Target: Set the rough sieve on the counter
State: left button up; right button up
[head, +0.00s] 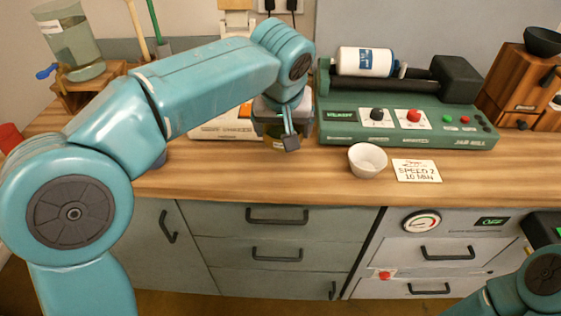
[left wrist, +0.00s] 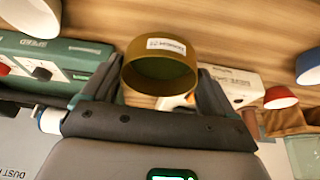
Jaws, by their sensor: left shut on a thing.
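The sieve (left wrist: 160,78) is a round olive-brass ring with a small white label, whose lettering I cannot read surely. It fills the middle of the left wrist view, between the two dark fingers of my left gripper (left wrist: 160,92), which is shut on it. In the head view my left gripper (head: 287,135) points down over the counter (head: 230,175), left of the green mill. Only a little of the sieve (head: 275,145) shows there, behind the fingers. I cannot tell whether it touches the wood. My right gripper is out of view.
A pale scale (head: 225,128) is behind my left gripper. A glass jar (head: 72,45) stands at the far left. The counter's front strip is mostly clear.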

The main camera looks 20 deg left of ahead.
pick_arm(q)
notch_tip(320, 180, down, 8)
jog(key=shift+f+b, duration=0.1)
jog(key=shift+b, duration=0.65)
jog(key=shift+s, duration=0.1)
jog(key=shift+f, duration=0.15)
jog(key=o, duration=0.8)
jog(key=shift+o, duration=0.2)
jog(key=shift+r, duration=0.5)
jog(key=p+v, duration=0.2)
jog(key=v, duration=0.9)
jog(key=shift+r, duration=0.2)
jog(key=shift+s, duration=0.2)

**TASK DIRECTIONS**
Reproduce the lines above, exactly and exclusively, from the line containing "[head, +0.00s]" down to the last line, both included; pictures are not part of the copy.

**EXERCISE ANSWER**
[head, +0.00s] 
[left wrist, +0.00s] 
Jaws, by their sensor: left shut on a thing.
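The sieve (left wrist: 160,78) is a round olive-brass ring with a small white label, whose lettering I cannot read surely. It fills the middle of the left wrist view, between the two dark fingers of my left gripper (left wrist: 160,92), which is shut on it. In the head view my left gripper (head: 287,135) points down over the counter (head: 230,175), left of the green mill. Only a little of the sieve (head: 275,145) shows there, behind the fingers. I cannot tell whether it touches the wood. My right gripper is out of view.
A pale scale (head: 225,128) is behind my left gripper. A glass jar (head: 72,45) stands at the far left. The counter's front strip is mostly clear.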

The main camera looks 20 deg left of ahead.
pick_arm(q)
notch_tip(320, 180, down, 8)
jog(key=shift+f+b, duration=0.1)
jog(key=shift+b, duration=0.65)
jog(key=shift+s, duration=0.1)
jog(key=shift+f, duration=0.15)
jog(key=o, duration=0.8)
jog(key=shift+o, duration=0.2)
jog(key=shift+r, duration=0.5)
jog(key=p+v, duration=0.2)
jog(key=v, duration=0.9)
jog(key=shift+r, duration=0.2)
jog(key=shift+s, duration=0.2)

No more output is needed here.